Lucretia’s tragic and emotionally complex story came to exemplify an equally complex array of abstract concepts: patriotism and the victory of liberty over tyranny; love and faithfulness unto death; and virtuous female chastity most of all. Historical reaction to the Roman heroine was not consistently positive, however, and early Christian writers tended to condemn her for choosing the mortal sin of suicide over the lesser evil of adultery. Nonetheless, the story of a woman who chose death over dishonor was steadily popular in a culture that placed such great emphasis on female chastity.2 Representations of Lucretia’s suicide abounded in early sixteenth-century paintings and prints, especially among Northern European artists: Albrecht Dürer, Lucas Cranach, Hans Baldung, Jan van Scorel, Joos van Cleve, Jan Gossaert, and Pieter Coecke van Aelst were among the many that depicted the theme. The majority of these images removed Lucretia from a narrative context and isolated her figure against a neutral background, thus promoting a greater sense of intimacy between the figure and the viewer (fig 1). Although Livy and other classical authors described Lucretia as “modestly clothed,” most of these images show her either partially clad or completely nude, perhaps prompted by the recent discovery in Rome of an antique statue of a nude woman believed to represent Lucretia.3
The isolation of the figure and the exclusion of narrative context in these images have been linked to the conventions of Christian devotional imagery, which employed similar formal strategies to focus the viewer’s meditations on the sufferings of Christ or the particular saint depicted, and thus encourage empathetic response.4 Adopting these conventions was only logical, as Lucretia herself was often regarded as a sort of secular martyr. Unquestionably, however, the voyeuristic appeal of intimate engagement with a (semi)nude woman—no matter how noble or virtuous—and the illicit eroticism of Lucretia’s rape were the key factors in the continued popularity of the theme.

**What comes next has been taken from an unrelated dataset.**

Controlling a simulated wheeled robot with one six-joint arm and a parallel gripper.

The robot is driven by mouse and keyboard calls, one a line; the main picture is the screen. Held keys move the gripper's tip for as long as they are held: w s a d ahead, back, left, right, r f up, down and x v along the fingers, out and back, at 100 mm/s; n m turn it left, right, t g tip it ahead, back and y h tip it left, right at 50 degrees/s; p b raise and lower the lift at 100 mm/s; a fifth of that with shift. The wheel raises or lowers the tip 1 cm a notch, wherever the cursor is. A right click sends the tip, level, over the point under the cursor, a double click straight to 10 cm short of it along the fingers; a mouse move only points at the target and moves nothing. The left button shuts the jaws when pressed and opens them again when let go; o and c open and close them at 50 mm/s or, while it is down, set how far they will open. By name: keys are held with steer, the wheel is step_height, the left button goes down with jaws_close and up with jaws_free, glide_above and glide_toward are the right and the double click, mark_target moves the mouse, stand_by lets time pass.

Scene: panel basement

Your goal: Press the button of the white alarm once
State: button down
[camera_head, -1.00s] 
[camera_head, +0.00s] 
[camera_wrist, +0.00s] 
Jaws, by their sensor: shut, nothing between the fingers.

It is not surprising that Caspar Netscher chose the story of Lucretia for what was probably his first attempt at a historical subject. Although Gary Schwartz and others have convincingly proposed that Rembrandt’s intensely charged Lucretia paintings of 1664 and 1666 might have been inspired by contemporary political events and the concomitant parallels drawn between the foundation of the Roman and Dutch Republics,5 it is not at all clear that Netscher intended his painting, made during this same period, to embody similar associations. Like many genre painters who also turned their hand to painting small-scale history pieces during the 1660s and 1670s (FM-103), he chose a well-known subject that lent itself to a genre-like approach in terms of clothing, setting and accessories, and that afforded an opportunity to depict a voluptuous semi-clad figure under a cloak of historical respectability.6 Here, posed before a curtained bed in a darkened interior, Lucretia bares her breast to receive the dagger’s thrust, her tear-filled eyes rolled heavenwards. In general terms, Netscher’s decision to isolate the figure before a barely visible background recalls the sensuous Lucretias created by sixteenth-century Northern artists, but the sharp turn of the figure’s head and her pathetic upward gaze seem to have been more directly inspired by Guido Reni’s numerous depictions of Lucretia and the equally tragic Cleopatra (fig 2).7 In both instances, the artist has deliberately eliminated any possibility of eye contact between figure and viewer, allowing the viewer to intrude freely upon an intensely private scene. In analyzing the voyeuristic appeal of Reni’s paintings specifically, Richard Spear has noted that the eroticism of his Lucretias “derives less from nakedness than from their vulnerability and the violation done to them: from the pending plunge of a cold, sharp dagger into pale unblemished flesh.”8 The same might be said of Netscher’s Lucretia as well.
Lucretia, which is in good condition, was probably painted about 1665–67.9 The same model appears in Netscher’s genre paintings of the mid-1660s (fig 3), many of which project a similar sensual and sensorial appeal. In these works, Netscher often combined discreet glimpses into private domestic worlds with a detailed attention to the tactile surfaces of fabric and flesh (see also CN-108). Were it not for Lucretia’s artfully disheveled garments and the slim dagger clutched in her outstretched hand, she could easily be mistaken for one of these pampered seventeenth-century beauties. By limiting accessories to a generous swag of green drapery and a pillow hinting at the presence of a bed in the right background, Netscher avoids tying his representation to a specific time and place. Some have faulted Netscher’s history paintings for lacking a certain dignified historicism; the nineteenth-century critic Charles Blanc, for example, remarked, “the notion of the antique, the sublime conventions which form the ideal in art, were too elevated for his spirit. . . . [He] did not forego [using] some pretty Hague lady as the model for his Cleopatra, or Cleopatra herself as the pretext for a beautiful satin robe.”10 Nevertheless, the very contemporaneity of Netscher’s Lucretia is what contributes most significantly to her sensual appeal.